The MAPL Plan includes the following steps:
#1 — Establish an Access our Public Lands Task Force
- All Montanans have a stake in our public lands and accessing the 3.08 million landlocked acres. They provide funding to our public schools as well as numerous recreational and economic opportunities for Montanans.
- Establishing a task force with various stakeholders, including private landowners, livestock groups, conservation groups, land trusts, hunting and fishing advocates, private property rights organizations, and other stakeholders, is essential to develop a plan of access to our public lands that all agree upon. This is essential to have the plan successfully developed and implemented.
#2 — Utilize Detailed GPS Data to Develop a Corner Crossing Law that Allows Access to Landlocked Public Lands
- Corner Crossing laws allow individuals to access landlocked public lands by crossing from one corner of public land to the other parcel of public land, providing access to the checkerboard of landlocked public lands.
- Previous attempts at Corner Crossing laws have been unsuccessful, partly because private property owners were concerned about trespassing and violations of their private property rights.
- A Corner Crossing law can be developed utilizing the already-existing, detailed GPS information about our landlocked public lands. The law will allow Corner Crossing at clearly marked boundaries/corners of the public land. These markings will provide clear guidance to where individuals can cross. This will prevent trespassing on private land by individuals using Corner Crossing to access public lands.
- Involving all stakeholders, including private property advocates, in formulating this law will increase the chance of successful passage in the legislature.
#3 — Lead a National Attorneys General Push for Full Funding of the Land and Water Conservation Fund
- The Land and Water Conservation Fund of 1965 (“LWCF”) was enacted to preserve, develop, and ensure access to our outdoor resources. One of the goals was to increase the “health and vitality” of citizens by facilitating participation in recreation.
- $900 million is deposited into the federal LWCF annually but some of the money has continually been diverted and not applied toward conservation and recreation priorities. If the LWCF was fully funded with all funding appropriately used, it would allow additional access to our outdoors through purchase of land, easements, establishment of fishing sites, and other investments.
- Attorneys General are uniquely positioned to fight for full funding and appropriate use because they are the chief legal officer for their state. Leading a collaborative national effort to push for full funding and appropriate use will put pressure on federal authorities to stop raiding of the LWCF account and bring more of the funding to Montana.
#4 — Establish an Online Portal with Information Regarding all Public Lands Access Programs
- Montana has numerous under-utilized public lands access programs to fit the needs of different landowners who want to provide public access. Establishing one convenient online site with information and links to all these programs will improve the ability of Montanans to learn about and utilize these programs.

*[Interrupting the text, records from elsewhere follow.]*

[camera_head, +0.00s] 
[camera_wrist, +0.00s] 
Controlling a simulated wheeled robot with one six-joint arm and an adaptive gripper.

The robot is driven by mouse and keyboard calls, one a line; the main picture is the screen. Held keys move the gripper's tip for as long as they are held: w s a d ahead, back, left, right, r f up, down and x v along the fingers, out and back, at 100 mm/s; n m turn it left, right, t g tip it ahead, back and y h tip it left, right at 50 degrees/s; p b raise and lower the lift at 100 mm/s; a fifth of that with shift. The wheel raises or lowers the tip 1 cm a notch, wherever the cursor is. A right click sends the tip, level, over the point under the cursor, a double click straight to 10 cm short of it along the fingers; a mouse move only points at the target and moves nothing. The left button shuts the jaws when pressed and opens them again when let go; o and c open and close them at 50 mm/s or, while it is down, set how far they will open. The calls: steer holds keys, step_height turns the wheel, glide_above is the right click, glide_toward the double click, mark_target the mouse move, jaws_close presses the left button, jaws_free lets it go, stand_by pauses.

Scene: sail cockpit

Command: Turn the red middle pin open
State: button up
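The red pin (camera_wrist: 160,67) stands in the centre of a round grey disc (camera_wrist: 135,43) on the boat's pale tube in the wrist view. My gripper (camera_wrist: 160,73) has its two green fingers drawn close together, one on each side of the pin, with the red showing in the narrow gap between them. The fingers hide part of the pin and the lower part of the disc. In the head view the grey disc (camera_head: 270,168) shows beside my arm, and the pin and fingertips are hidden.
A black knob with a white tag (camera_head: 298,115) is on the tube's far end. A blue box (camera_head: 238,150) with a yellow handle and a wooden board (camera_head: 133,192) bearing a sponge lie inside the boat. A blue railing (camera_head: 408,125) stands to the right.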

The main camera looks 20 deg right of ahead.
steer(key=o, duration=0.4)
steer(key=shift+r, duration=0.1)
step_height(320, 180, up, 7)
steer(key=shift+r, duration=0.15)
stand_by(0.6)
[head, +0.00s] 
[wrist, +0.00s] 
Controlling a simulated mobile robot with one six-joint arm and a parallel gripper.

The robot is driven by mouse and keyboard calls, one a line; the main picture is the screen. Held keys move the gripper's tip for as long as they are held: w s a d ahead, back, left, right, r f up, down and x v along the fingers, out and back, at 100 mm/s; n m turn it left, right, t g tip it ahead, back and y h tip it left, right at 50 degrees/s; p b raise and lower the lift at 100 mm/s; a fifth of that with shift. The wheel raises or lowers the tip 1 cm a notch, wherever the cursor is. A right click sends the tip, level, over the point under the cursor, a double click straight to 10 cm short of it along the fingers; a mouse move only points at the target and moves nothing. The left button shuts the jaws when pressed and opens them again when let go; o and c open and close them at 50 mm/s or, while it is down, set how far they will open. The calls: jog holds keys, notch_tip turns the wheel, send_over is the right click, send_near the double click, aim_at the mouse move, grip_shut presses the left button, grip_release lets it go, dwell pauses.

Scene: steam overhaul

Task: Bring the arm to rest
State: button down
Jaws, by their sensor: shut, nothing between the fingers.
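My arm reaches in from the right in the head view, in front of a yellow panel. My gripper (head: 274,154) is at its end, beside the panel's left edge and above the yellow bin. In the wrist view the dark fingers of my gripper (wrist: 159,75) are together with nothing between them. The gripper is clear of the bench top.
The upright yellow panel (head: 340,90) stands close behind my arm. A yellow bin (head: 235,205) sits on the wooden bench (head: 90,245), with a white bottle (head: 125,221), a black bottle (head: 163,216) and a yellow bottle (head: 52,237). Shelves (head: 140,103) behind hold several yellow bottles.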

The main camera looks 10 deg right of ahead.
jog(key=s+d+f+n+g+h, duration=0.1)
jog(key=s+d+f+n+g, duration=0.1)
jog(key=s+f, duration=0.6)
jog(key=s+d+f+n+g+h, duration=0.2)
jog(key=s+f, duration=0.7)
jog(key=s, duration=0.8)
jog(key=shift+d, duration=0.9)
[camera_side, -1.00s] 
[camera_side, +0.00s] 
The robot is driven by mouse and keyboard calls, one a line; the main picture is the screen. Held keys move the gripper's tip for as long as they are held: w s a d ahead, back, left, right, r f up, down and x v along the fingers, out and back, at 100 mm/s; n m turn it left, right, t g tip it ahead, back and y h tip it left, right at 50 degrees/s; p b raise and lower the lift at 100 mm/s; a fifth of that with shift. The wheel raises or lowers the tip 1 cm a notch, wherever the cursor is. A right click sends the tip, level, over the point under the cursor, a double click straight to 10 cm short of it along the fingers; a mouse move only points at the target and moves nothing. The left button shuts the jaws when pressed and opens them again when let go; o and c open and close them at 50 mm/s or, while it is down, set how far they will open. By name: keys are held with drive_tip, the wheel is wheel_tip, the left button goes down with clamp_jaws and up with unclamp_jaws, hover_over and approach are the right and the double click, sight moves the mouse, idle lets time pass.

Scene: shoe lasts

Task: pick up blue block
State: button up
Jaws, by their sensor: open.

- The programs Montana has includes the following:
- Unlocking Public Lands, established in 2015 with my help. This provides an annual tax credit of $750 to $3,000 to private landowners who allow access over their property to reach landlocked public lands.
- Montana Public Lands Access Network, established in 2017 with my assistance, allows donations to the state the can be utilized to obtain easements over private land to access landlocked public lands. It can also be used for small projects, such as installing cattle crossings, to access the landlocked public lands.
- The Public Access to Lands Act, established in 2019 with my support, allows Fish, Wildlife, and Parks to negotiate agreements with private landowners to allow access to landlocked public lands.
- Block Management Areas provide free hunting opportunities on private land with landowners voluntarily offering access under various guidelines. A small portion of hunting license sales are dedicated to this program to compensate landowners for access and any accidental damage to their property.
#5 — Establish Online Portal for Complaints of Obstruction of Public Land Access
- Providing an online portal in concert with the program portal described above, including telephone access, for citizens to report complaints of obstruction of access to public land will help identify and remedy these violations.
- Working with other state agencies to fully address these violations will ensure citizens are able to access their public lands.
#6 — Provide Advisory Opinion when Requested to Clarify State Law Related to Public Land Access
- Increasingly Montanans seeking to hunt, fish or otherwise recreate on Montana’s public lands face obstructions to public land access. This occurs through fencing or gating of traditional access points or through other actions that obstruct public land access.
- The Attorney General is uniquely situated to clarify conflicts or uncertainty in Montana law through requested Advisory Opinions that then carry the force of law.
- By utilizing this power in these situations, the Attorney General will provide clarity and certainty regarding what is permitted regarding situations that block access to our public lands.
#7 — Support Funding for Habitat Montana
- Habitat Montana is a state program that utilizes a portion of proceeds of hunting license sales to purchase land or conservation easements.
- Having the Attorney General advocate for adequate funding for this program will help ensure adequate funding is placed in the program.
Our public lands are a treasure. Unlocking our landlocked areas is a priority I will champion as Attorney General.